On my way out of the studio, the benign, courtly gentleman, who had listened to the program, showed me some of his toys: a Marie Antoinette doll whose guillotined head flew off with the push of a button, a little red, battery-operated bus, which played the music from a vinyl record just by circling it amazingly fast. He seemed to want to cheer me up for some reason, I just had no clue as to why.

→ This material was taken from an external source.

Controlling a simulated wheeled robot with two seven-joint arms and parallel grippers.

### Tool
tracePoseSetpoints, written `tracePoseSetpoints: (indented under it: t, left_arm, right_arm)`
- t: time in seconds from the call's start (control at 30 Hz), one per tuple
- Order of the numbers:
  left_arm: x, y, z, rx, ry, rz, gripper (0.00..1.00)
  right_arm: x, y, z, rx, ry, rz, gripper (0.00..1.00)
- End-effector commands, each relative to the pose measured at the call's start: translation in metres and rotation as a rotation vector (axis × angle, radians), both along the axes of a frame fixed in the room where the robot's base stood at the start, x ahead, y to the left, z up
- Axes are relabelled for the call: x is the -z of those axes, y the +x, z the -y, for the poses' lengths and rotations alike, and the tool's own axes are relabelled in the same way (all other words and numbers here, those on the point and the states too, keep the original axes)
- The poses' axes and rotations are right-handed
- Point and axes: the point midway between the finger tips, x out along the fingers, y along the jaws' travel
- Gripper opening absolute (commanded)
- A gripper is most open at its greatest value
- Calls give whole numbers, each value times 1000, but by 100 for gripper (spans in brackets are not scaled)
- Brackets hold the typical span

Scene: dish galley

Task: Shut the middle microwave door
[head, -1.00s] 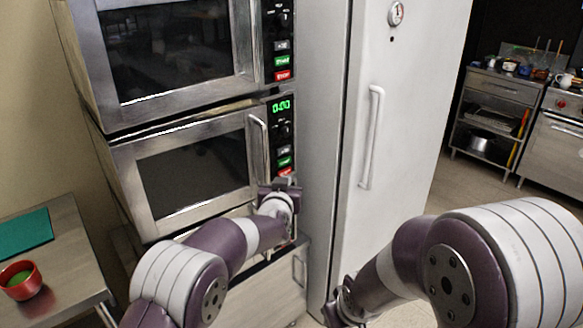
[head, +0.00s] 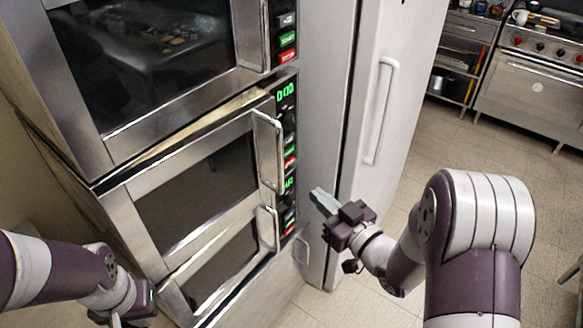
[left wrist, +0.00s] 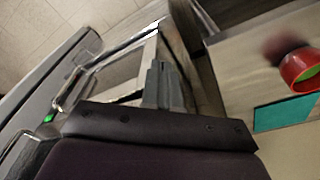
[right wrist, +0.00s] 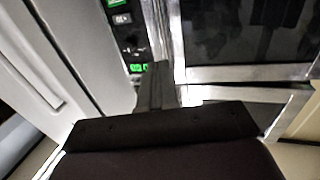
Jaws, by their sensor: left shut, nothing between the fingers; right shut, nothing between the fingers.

I got to the front door, filled with some elation, confident that I had made things right, set things straight about my father and my family. I understood years ago how little I would ever understand him, but loved him anyway. He was too interesting, hilarious and brilliant not to. As a parent, he did the best he could. His father died when Dad was 4. He had no one's example to either follow or ignore and made it up as he went along, the way many of us do many crucial things. He was just, perhaps, more honest about it, telling the British journalist Lynn Barber, in an interview in 1998, "I don't do kids." Call me crazy but I never took that to mean he didn't love his own, only that he hadn't and wouldn't pretend to make a fuss about the ones he didn't care about, which turned out to be most of them. Under, over, packed into and between the lines, this was what I'd hoped I'd conveyed that morning on the radio.
When the program and the toy-viewing were over, opening the door to let me out, the courtly, benign gentleman with the studio shook his head sadly and said to me, with the most somber expression I've ever seen on someone not at a funeral, "I'm sorry you had such a terrible childhood." So much for my communication skills, I thought, ruefully, deflated.
At that moment, I could have laughed or cried, or both. Instead, I reassured him, "It really wasn't so bad," comforting him, entreating him to feel better.
And the truth is, it wasn't. It really wasn't bad at all.